TASK INSTRUCTIONS >>
Repeat verbatim only the lines from the one with "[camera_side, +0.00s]" through the one with "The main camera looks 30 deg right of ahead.", both ends kept. Pictures stay out.

PROVIDED DATA >>
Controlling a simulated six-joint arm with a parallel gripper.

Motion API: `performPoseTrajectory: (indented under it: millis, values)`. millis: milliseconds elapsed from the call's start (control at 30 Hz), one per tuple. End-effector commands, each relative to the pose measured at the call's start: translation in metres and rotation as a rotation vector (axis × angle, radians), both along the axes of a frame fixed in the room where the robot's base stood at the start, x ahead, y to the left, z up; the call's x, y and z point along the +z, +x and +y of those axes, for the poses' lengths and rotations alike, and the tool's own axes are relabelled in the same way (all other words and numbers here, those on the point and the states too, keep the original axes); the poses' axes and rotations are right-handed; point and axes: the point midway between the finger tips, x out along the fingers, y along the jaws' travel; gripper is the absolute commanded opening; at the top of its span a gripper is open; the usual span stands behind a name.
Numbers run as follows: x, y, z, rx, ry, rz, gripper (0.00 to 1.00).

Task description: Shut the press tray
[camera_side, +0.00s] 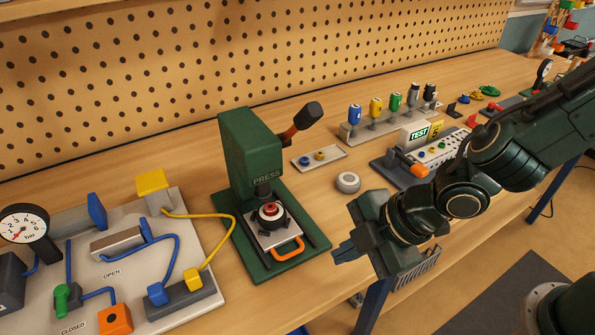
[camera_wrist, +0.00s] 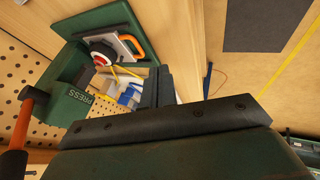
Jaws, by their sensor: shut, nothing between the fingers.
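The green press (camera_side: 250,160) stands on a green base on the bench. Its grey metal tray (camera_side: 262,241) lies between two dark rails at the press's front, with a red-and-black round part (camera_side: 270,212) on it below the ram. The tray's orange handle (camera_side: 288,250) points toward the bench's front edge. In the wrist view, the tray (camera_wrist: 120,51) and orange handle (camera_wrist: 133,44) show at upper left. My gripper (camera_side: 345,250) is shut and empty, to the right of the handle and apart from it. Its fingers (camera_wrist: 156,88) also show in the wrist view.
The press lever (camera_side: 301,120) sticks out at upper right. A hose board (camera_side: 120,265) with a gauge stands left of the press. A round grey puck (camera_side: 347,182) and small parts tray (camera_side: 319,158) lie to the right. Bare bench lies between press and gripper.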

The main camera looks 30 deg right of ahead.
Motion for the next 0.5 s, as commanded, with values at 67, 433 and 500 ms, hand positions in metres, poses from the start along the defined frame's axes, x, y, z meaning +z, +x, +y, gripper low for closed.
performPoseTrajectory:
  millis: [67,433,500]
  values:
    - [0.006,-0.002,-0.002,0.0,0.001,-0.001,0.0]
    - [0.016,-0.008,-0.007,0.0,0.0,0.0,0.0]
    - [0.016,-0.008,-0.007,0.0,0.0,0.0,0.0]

TASK RESULT >>
[camera_side, +0.00s] 
[camera_wrist, +0.00s] 
Jaws, by their sensor: shut, nothing between the fingers.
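The green press (camera_side: 250,160) stands on a green base on the bench. Its grey metal tray (camera_side: 262,241) lies between two dark rails at the press's front, with a red-and-black round part (camera_side: 270,212) on it below the ram. The tray's orange handle (camera_side: 288,250) points toward the bench's front edge. In the wrist view, the tray (camera_wrist: 120,51) and orange handle (camera_wrist: 133,44) show at upper left. My gripper (camera_side: 345,250) is shut and empty, to the right of the handle and apart from it. Its fingers (camera_wrist: 156,88) also show in the wrist view.
The press lever (camera_side: 301,120) sticks out at upper right. A hose board (camera_side: 120,265) with a gauge stands left of the press. A round grey puck (camera_side: 347,182) and small parts tray (camera_side: 319,158) lie to the right. Bare bench lies between press and gripper.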

The main camera looks 30 deg right of ahead.

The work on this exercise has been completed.